Janvier 1933, l’arrivée de Hitler au pouvoir01/02/20232023Journal/medias/journalnumero/images/2023/02/2844.jpg.445x577_q85_box-0%2C104%2C1383%2C1896_crop_detail.jpg

il y a 90 ans

Janvier 1933, l’arrivée de Hitler au pouvoir

Le 30 janvier 1933, Hitler était nommé chancelier par le président de la République allemande, le maréchal Hindenburg. Dans la rue, la terreur nazie s’aggravait annonçant l’instauration d’une dictature féroce.

La classe ouvrière allemande, dont Trotsky disait qu’elle était « la plus puissante d’Europe par son rôle dans la production, son poids et la force de ses organisations », n’avait donc pas réussi à empêcher la catastrophe. Ce qui était en cause était bien la trahison politique des directions des partis ouvriers socialiste et communiste.
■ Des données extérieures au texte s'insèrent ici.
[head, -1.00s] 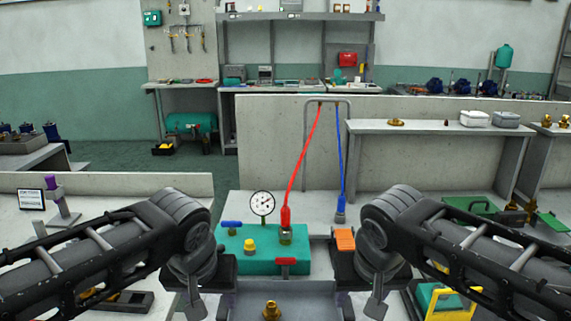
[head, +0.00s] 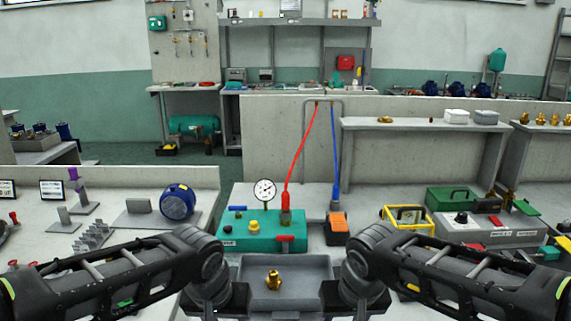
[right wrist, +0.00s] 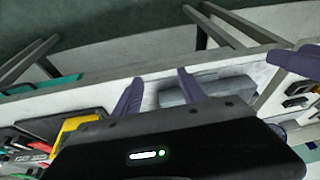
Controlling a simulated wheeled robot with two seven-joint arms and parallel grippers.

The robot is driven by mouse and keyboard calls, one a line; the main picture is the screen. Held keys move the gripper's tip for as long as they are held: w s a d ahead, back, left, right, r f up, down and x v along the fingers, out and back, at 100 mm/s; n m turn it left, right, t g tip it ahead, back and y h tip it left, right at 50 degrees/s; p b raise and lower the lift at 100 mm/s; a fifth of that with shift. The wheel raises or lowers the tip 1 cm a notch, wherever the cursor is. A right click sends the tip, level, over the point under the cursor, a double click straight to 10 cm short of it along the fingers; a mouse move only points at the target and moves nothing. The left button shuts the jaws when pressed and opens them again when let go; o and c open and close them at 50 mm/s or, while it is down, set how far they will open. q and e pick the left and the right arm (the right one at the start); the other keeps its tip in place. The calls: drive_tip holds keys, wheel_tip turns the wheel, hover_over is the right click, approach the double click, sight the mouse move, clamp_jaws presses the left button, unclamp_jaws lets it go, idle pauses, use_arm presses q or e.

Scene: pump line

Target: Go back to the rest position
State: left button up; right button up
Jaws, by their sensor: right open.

La nomination de Hitler comme chancelier reflétait la décision de la bourgeoisie allemande de s’appuyer sur les forces combattantes du fascisme pour écraser la classe ouvrière.

La crise économique mondiale de 1929 avait frappé l’économie allemande de plein fouet. En 1932, le pays comptait six millions de chômeurs, presque un salarié sur trois. La catastrophe ruinait aussi toute une partie de la petite bourgeoisie, petits boutiquiers, artisans ou paysans.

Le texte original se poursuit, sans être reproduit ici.